Review: Wow! Read this book and I guarantee you will never trust any stranger to set foot in your house and "clean". Apparently, the actual act of housecleaning is beneath Louise Rafkin, as she feels the need to self-describe herself as an "academic" several times throughout the book. And, there are several references to her drug-dealing brother...um, what did this have to do with anything? Scary, disturbing, disgusting. Louise Rafkin gives this whole industry a black eye. Shame on her! The reader reviewer from Brooklyn, NY sums up the atrocities of this book perfectly...

Rating: 5 stars
Summary: This is one incredible housecleaner's manifesto
Review: I am also a writer who cleaned houses for a long time because it gives you flexible hours and a fairly high rate of pay. Cleaning and domestic work is always so invisible to the world of public notice, and it yet it's the kind of feminine work that sees everything, the ultimate voyeur. Louise Rafkin not only had all these kind of intimate observations, she also writes about it so poetically, and with such a spiritual interest in the nature of "cleaning up" that it really rises above some naughty maid's tell-all.

Rating: 1 stars
Summary: Repulsive. A mean-spirited cleaner who wallows in dirt.
Review: Every time we hire a new person to work in our home -- plumber, babysitter, cleaner, or anyone else -- we worry. Even if they seem honest and present the best references, we can't help but wonder -- are we truly safe with this stranger in the house?

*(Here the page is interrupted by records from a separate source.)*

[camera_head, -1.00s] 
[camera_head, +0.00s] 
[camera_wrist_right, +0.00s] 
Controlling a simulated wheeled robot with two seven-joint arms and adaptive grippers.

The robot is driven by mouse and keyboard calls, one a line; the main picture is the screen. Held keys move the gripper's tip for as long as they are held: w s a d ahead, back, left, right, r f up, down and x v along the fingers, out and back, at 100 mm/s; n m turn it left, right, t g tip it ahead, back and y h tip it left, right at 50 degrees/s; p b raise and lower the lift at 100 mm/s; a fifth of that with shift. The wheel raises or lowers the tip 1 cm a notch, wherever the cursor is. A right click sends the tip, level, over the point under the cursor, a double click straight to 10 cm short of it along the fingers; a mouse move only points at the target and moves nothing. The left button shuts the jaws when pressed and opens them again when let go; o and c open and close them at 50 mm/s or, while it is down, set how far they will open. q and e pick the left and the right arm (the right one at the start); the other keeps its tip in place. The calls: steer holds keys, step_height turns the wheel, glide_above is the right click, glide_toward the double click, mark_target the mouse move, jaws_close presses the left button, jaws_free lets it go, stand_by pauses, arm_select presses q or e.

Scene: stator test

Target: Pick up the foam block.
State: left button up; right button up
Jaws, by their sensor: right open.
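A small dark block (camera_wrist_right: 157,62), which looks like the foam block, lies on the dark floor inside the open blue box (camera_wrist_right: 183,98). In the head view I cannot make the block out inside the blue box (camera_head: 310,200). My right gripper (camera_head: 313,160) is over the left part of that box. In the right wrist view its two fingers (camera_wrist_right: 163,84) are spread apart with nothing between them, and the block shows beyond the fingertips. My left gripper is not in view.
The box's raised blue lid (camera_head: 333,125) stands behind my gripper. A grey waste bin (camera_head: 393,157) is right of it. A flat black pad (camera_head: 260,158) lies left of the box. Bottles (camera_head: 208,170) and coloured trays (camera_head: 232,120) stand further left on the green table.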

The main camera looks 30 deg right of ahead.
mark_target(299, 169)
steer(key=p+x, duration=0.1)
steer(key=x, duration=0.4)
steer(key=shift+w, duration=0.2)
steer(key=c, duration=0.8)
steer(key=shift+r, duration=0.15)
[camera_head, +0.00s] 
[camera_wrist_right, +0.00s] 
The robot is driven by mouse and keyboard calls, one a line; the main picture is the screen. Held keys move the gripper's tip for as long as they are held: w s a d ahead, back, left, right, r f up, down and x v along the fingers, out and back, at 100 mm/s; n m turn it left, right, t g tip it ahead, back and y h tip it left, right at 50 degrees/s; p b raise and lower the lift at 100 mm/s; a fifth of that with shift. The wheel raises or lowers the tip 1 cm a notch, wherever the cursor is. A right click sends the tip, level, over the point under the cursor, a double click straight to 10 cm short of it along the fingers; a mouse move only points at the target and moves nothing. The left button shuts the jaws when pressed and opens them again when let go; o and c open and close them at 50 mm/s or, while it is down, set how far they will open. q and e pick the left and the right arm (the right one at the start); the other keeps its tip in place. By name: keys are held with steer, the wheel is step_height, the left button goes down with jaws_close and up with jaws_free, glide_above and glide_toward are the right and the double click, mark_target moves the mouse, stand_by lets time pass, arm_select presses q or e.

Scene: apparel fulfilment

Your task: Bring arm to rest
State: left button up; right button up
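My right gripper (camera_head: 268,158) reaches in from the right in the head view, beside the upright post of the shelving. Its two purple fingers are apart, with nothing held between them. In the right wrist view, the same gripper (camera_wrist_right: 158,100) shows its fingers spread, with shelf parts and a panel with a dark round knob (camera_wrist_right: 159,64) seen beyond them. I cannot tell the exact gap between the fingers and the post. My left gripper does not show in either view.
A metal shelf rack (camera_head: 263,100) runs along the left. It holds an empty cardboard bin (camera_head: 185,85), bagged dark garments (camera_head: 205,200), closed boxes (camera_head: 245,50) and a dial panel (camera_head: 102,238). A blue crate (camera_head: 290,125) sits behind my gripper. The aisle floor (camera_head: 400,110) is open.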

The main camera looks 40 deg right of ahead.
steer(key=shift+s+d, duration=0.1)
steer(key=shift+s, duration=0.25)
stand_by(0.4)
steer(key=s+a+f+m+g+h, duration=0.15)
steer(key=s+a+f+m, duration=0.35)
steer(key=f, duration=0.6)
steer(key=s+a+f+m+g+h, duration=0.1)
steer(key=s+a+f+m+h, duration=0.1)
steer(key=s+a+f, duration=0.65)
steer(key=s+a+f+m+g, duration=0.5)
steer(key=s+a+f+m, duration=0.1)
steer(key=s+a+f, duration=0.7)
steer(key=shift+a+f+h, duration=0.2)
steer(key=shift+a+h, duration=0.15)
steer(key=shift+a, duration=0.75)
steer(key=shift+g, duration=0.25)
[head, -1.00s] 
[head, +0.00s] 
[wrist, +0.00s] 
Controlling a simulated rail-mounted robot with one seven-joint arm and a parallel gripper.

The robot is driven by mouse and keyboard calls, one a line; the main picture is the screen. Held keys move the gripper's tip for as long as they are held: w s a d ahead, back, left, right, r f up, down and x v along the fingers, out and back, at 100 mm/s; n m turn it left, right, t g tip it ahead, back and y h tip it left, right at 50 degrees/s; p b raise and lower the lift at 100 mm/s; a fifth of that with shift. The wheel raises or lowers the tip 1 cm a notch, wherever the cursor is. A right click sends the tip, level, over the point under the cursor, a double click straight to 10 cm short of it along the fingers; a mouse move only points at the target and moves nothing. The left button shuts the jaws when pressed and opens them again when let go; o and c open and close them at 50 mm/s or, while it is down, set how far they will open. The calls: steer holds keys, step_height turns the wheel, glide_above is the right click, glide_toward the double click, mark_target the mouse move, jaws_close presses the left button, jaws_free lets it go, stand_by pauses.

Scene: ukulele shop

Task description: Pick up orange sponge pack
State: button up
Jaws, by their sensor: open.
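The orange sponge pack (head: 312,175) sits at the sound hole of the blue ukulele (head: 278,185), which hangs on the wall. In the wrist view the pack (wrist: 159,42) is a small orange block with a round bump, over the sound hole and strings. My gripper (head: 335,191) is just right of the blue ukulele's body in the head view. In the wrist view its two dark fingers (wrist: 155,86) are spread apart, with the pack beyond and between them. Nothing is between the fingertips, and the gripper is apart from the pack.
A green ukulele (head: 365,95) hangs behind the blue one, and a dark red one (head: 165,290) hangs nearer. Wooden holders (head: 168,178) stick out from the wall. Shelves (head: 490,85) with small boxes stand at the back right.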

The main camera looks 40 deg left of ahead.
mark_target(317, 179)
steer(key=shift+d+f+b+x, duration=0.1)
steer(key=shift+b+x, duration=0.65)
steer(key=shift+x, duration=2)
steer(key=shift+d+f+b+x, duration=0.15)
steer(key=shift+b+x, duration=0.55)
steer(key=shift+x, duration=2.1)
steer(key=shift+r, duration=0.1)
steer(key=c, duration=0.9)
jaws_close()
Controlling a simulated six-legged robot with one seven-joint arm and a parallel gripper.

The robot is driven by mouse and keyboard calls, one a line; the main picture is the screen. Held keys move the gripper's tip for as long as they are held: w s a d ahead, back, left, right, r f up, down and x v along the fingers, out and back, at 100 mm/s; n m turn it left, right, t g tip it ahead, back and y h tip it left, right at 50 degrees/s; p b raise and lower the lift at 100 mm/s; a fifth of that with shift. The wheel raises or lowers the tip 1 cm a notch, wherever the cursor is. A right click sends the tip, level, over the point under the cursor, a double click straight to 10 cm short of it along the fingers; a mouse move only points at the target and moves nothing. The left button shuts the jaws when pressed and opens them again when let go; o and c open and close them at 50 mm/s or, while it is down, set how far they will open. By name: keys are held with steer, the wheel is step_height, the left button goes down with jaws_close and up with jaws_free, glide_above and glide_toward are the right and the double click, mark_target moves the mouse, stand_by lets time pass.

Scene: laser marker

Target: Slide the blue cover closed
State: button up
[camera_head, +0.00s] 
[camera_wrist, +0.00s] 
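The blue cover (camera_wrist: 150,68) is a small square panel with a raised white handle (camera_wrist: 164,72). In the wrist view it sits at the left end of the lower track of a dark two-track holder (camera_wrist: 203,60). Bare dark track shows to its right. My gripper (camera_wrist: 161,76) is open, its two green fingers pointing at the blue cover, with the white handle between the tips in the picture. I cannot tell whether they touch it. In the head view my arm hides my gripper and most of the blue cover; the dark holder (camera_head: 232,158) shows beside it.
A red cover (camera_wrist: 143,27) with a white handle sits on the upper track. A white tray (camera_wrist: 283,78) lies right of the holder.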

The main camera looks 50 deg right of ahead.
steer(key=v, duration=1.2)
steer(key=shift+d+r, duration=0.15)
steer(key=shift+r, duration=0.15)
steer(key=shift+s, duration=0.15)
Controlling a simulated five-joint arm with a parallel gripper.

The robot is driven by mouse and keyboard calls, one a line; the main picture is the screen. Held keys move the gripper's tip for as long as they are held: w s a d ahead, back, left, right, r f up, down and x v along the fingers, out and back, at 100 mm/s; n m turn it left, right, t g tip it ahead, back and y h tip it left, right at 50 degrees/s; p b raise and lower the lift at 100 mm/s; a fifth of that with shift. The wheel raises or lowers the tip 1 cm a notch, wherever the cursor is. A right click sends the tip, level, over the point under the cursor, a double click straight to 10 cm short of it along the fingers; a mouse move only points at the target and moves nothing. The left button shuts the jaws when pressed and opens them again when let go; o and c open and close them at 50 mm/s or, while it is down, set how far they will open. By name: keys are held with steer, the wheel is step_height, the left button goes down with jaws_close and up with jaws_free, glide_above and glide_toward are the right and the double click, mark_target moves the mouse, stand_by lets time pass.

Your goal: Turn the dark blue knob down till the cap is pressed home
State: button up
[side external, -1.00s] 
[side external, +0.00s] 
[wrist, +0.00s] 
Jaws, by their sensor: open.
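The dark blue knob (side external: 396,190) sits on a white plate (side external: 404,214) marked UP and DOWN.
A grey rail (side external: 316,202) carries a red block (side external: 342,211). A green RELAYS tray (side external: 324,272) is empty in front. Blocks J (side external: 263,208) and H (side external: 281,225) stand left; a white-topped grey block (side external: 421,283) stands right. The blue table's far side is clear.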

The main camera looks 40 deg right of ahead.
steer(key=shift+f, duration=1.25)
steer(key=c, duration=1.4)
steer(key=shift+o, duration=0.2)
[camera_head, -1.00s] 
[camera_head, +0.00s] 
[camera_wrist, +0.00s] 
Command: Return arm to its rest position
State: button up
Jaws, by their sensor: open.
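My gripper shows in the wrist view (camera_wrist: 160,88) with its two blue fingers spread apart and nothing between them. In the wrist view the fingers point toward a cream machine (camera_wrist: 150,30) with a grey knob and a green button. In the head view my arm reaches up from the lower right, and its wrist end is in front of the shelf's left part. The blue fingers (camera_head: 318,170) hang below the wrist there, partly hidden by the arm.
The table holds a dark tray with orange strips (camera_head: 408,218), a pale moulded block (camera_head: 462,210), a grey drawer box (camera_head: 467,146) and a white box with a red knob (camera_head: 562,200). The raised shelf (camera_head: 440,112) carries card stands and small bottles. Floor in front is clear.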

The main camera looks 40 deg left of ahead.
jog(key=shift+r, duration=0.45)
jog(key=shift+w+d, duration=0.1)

In the case of anyone naïve enough to employ Louise Rafkin as a housecleaner, the answer should have been an unequivocal no. Rafkin consistently betrayed her employers' trust, having sex in their beds, trying on their clothes, pilfering their possessions, cruelly ridiculing them and exposing their most intimate secrets. Rafkin's book reveals her contempt for her employers (she admits that she overcharges and frequently only pretends to clean), for her family (she discloses her brother's drug use and prison record; she visits her family's former maid, near death, and attempts to goad her into mean-spirited gossip, "I wanted ... to find out secrets about the people in my squeaky-clean sixties neighborhood. I even wanted to hear that my mom was difficult to work for") and her belief in her own superiority.

The only dirt Rafkin refuses to expose? The truth about herself and why she is really cleaning houses. Raised by college-educated parents in a comfortable, middle class suburb, downwardly-mobile Rafkin hardly lacks employment options. Her only explanation is that there are few jobs for writers who can't type and can't spell -- hardly plausible for someone equipped with an advanced degree in literature. As Rafkin skips from city to city, job to job, lover to lover, it appears that she might have focused on cleaning up after others as a way to avoid dealing with the raging mess inside herself.

Rating: 1 stars
Summary: What's the point?
Review: This book is filled with anecdotes that go nowhere and aren't funny. The stories are random and poorly written. I wasted my time.

Rating: 1 stars
Summary: Why you should never let anyone clean your house
Review: I was struck by the snide, mean-spirited tone of this book. The only thing I learned is that, yes, my fears are correct, housecleaners will mess with your stuff and make value judgments about you. There is very little fun in this book and a lot of judgmental writing, which frankly, I could live without.